### SOURCE EXCERPT ###
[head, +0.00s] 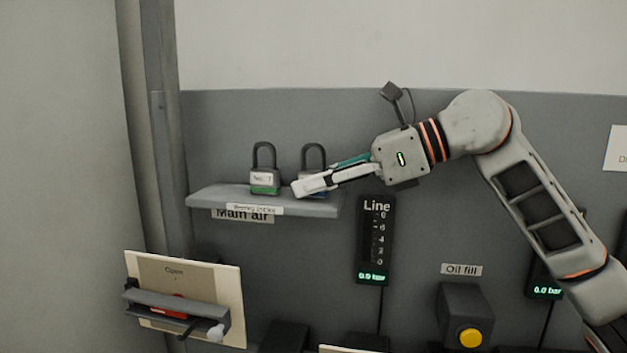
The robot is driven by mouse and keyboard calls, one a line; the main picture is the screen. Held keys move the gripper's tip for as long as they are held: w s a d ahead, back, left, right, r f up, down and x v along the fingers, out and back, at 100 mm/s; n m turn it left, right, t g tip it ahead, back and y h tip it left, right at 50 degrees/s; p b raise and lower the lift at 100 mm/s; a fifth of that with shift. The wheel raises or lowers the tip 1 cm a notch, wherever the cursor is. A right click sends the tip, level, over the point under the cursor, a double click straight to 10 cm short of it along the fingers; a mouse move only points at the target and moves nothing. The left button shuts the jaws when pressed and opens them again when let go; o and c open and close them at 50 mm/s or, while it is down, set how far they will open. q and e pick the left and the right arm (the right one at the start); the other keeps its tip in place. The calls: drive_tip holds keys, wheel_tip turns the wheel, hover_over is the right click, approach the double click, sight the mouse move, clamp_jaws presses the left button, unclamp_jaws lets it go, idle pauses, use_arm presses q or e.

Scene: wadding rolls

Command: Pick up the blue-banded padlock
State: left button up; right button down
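Two padlocks with dark shackles stand upright on a small grey shelf (210,199). The left padlock (263,176) has a green band and a white label. The right padlock (314,158) stands beside it; a little blue shows low on its body, and most of that body is hidden by my gripper. My right gripper (318,180) reaches in from the right, with its near white finger across the front of the right padlock. Its far finger is mostly hidden, so I cannot tell whether it grips the padlock. My left gripper is not in view.
A "Line" gauge (375,240) hangs on the grey panel right of the shelf. Below left is an "Open" board (230,285) with a grey bracket and red part. An "Oil fill" box (466,310) with a yellow button is lower right. The panel above the shelf is clear.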

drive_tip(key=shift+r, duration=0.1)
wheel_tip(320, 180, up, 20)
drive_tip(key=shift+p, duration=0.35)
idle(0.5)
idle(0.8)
###
*STATED EXERCISE*.
In the listing above, find the line containing "Scene: wadding rolls" and the line containing "Command: Pick up the blue-banded padlock", then repeat those two lines and everything between them exactly.

*SOLUTION FOR THIS EXERCISE*.
Scene: wadding rolls

Command: Pick up the blue-banded padlock

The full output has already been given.